En Moldavie, une mort sur quatre est liée à l’alcool. Contre une sur vingt en moyenne à l’international. Le pays de l’ex-Union soviétique est le triste champion du monde de la consommation d’alcool, selon l’Organisation mondiale de la santé. Il est aussi le pays où le taux de mortalité liée à la boisson est le plus élevé.
Dans un article publié à la fin du mois d’août, Time Magazine décrypte ce problème chronique en plongeant au cœur des contrées moldaves, où un cinquième de la population rurale vit sous le seuil de pauvreté.

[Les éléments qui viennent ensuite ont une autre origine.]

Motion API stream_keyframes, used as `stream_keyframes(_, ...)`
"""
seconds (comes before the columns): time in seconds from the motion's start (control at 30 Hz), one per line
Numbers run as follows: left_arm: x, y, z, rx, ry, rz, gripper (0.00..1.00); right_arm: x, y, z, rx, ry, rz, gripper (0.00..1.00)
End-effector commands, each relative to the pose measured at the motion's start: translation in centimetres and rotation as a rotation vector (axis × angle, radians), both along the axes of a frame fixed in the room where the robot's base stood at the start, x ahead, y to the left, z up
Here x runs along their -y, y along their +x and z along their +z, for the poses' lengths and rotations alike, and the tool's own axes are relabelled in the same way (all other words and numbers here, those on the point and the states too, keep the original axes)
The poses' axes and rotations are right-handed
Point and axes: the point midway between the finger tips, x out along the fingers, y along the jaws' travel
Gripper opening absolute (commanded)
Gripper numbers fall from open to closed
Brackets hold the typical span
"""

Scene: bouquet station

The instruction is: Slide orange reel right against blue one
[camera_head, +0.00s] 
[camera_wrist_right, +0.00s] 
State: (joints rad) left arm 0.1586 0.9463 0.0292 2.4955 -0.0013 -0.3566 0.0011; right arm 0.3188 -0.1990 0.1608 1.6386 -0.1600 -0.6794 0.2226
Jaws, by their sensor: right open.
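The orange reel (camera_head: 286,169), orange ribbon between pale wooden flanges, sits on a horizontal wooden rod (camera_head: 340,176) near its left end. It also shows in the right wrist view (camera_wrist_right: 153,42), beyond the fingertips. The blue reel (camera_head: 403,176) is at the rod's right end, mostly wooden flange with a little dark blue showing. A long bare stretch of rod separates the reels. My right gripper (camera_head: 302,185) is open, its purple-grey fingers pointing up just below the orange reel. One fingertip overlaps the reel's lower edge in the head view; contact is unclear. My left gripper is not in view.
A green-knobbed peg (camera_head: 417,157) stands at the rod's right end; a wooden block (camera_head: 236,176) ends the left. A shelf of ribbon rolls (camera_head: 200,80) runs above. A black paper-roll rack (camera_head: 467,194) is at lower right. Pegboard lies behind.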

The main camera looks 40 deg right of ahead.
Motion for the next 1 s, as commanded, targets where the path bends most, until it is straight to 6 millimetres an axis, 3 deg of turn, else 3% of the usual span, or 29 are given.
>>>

En Moldavie, où la cirrhose du foie est plus fréquente que nulle part ailleurs en Europe, les hommes vivent en moyenne jusqu’à 68 ans, les femmes jusqu’à 75 ans. Les moyennes européennes sont respectivement de 79 et 84 ans.”
Inciter à ne pas consommer
Des données de l’OMS avancent même qu’en 2016, en Moldavie, les plus de 15 ans buvaient en moyenne 15,2 litres d’alcool pur par an, “soit l’équivalent de 167 bouteilles de vin”. Les chiffres précis sont néanmoins difficiles à obtenir, admet l’hebdomadaire américain, car “70 % de l’alcool consommé en Moldavie est du vin fait maison”.
“L’alcool est le moteur de l’économie et de la communauté”, comme à Puhoi, un village situé au sud-est de la capitale moldave, Chisinau, et mentionné par Time.
Pour combattre la consommation d’alcool dans son village, le maire de Puhoi, Petru Frunze, a même lancé un concours : tout couple qui resterait sobre pendant six mois se verrait offrir un job et une somme d’un peu plus de 200 euros.
Vingt couples se sont inscrits, mais un seul a réussi. Comme promis, Frunze leur a trouvé un emploi de nettoyeurs dans la capitale, Chisinau, à 30 kilomètres de là. Il a même couvert leurs frais de voyage. Mais en quelques mois, ils ont rechuté et recommencé à boire.”
Migrations et paupérisation
L’Union soviétique a encouragé la production d’alcool, jugée très rentable. Après l’effondrement de l’URSS, des vagues d’émigration, essentiellement de travailleurs, en particulier vers la Russie ou l’Italie, ont vidé les territoires ruraux et “alimenté l’abus d’alcool”, souligne le magazine. Cet abus a dégradé les conditions de vie sur place, entraînant violences, délinquances et crimes dont les ONG se font l’écho.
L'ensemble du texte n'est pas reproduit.